Tuesday, January 4, 2011

The Watchful Gods and Other Stories - Walter Van Tilburg Clark 
The Watchful Gods is a short novel. A boy wakes up on his twelfth birthday; he very much wants a rifle. He gets his wish and immediately goes hunting; after he kills a rabbit he feels remorse. Buck comes across as a normal boy in his interactions with his family and his fantasies about a girl, but he’s quite out of the ordinary. He has a strong spiritual/mystical side; he feels the presence of gods who are directly involved in his life. Some are good, some are malevolent (there’s also an indifferent god presiding over all). And there are sprites – spirits of happiness. By killing the rabbit, Buck believes that he has sided with the malevolent god; he tries to right the wrong he’s committed in an elaborate burial ceremony. Buck’s spirituality is linked to nature, for which he has great affinity; large portions of the novella are made up of descriptions of the natural world. Clark had something to say, but he layered so much onto his character and situation that they got buried under too many words (along with any point he wanted to make). Not helping matters is an indeterminate ending. In the stories Clark also had a larger purpose in mind; most are good, and one unobtrusively rises to greatness. “The Indian Well” opens with a long description of nature, but here the words relate to living creatures – road runners, lizards, coyotes, rabbits, antelope. And then man. A man and his mule arrive at the spring; they’re the latest in a long line of travelers, stretching back to time immemorial. Clark describes the ordinary events and the drama of this lone man’s stay. After a year he leaves (this time more alone than when he came); at his departure “the disturbed life of the spring resumed.” This story evokes the great and harsh cycle of existence, and man’s uneasy place in it. 

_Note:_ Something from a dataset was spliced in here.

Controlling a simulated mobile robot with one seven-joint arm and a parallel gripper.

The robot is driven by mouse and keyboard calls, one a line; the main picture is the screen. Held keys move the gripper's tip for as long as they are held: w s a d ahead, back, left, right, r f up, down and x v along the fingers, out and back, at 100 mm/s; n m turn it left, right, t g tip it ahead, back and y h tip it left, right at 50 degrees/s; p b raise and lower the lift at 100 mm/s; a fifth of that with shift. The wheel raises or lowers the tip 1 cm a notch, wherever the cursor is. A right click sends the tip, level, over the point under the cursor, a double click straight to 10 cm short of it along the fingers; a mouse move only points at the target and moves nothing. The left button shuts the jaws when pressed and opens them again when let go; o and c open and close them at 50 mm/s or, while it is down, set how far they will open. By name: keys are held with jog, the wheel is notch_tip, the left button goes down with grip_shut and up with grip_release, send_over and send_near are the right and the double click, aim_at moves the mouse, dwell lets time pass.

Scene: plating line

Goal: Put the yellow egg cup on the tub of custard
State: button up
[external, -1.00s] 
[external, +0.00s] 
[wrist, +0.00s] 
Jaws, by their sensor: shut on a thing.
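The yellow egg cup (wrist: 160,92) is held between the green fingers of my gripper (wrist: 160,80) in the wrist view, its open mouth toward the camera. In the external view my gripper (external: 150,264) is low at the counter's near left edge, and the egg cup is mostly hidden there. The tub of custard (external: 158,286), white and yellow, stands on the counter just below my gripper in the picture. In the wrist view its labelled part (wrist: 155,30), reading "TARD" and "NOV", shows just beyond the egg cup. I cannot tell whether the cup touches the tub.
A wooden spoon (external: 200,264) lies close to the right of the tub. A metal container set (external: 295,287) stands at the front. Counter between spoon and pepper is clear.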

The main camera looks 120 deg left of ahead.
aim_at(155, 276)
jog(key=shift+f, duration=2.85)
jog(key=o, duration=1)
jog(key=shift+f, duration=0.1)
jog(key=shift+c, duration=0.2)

Red Harvest - Dashiell Hammett 
There’s a grimy feel to this novel, and that’s its main virtue. Hammett’s unembellished prose efficiently captures the disreputable denizens of Poisonville. Dinah Brand stands out, fascinating and formidable; I almost kept reading just to get more of this tough dame. Almost. I quit the book at the halfway point, after a couple of ridiculous shootouts. Actually, my doubts began early on, when the nameless private eye states that he knows who murdered a guy. Huh? I had no clue who did it (things had gotten complicated quick). It turns out to be a character who appears for only two pages and who’s presented (by the author) as the most unlikely suspect of all. This isn’t playing fair with the reader. Then a boxer knocks out an opponent who’s supposed to win (the fix is on) and immediately gets a knife in the neck. This knife is thrown from somewhere in the back of a crowded arena. I’m supposed to swallow this nonsense? The real crime that needs solving is why the Library of America devoted two volumes to the work of Hammett. 

The Radiant Way - Margaret Drabble 
I consumed this book like comfort food – and it wasn’t junk but carefully-prepared dishes like smoked salmon with morel sauce. It gave me a warm feeling of comradery, which is the strength of TV series featuring an enduring set of friends (though this novel’s three female characters are too discerning to waste their time watching sitcoms on the telly). Alix is the most grounded; Esther is otherworldly and enigmatic; Liz vacillates between contentment and turmoil. The novel opens with a New Year’s Eve party given by Liz and her husband at their posh Harley Street home; as 1980 is rung in Liz learns that her husband is leaving her for another woman. What follows covers a span of five years; the women’s lives are altered in many ways, some good, some bad. England itself (there’s a strong element of social commentary) is greatly changed, much for the worse. This is an ambitious, complex, intelligent book. It’s also a messy melange. But I have no desire to go into its faults. For nearly four hundred densely-packed pages it kept alive in me those feelings of comfort and comradery, and feelings sweep aside criticism. I thought Drabble might be going seriously off course in the book’s last fourth, but she righted the ship and sailed it into its berth – to the very place where it belonged. * 

Death of a Doxy - Rex Stout 
Archie takes center stage, and he’s as lively and engaging as ever. My problem with this Nero Wolfe outing is that the murderer’s identity is based entirely on an alias he uses in an extortion note. Does the name Milton Thales mean anything to you? It didn’t to me, but to Nero Wolfe it pointed directly to one person. If this character hadn’t chosen that particular name there wouldn’t be a scrap of evidence against him. That’s flimsy. A mystery should present a preponderance of evidence that enables the attentive reader to identify the bad guy. Stout usually does this, but not here. Also, in the three Wolfe mysteries I’ve previously read the guilty party commits suicide; in this one he’s murdered, though the police rule his death to be a suicide. Case closed.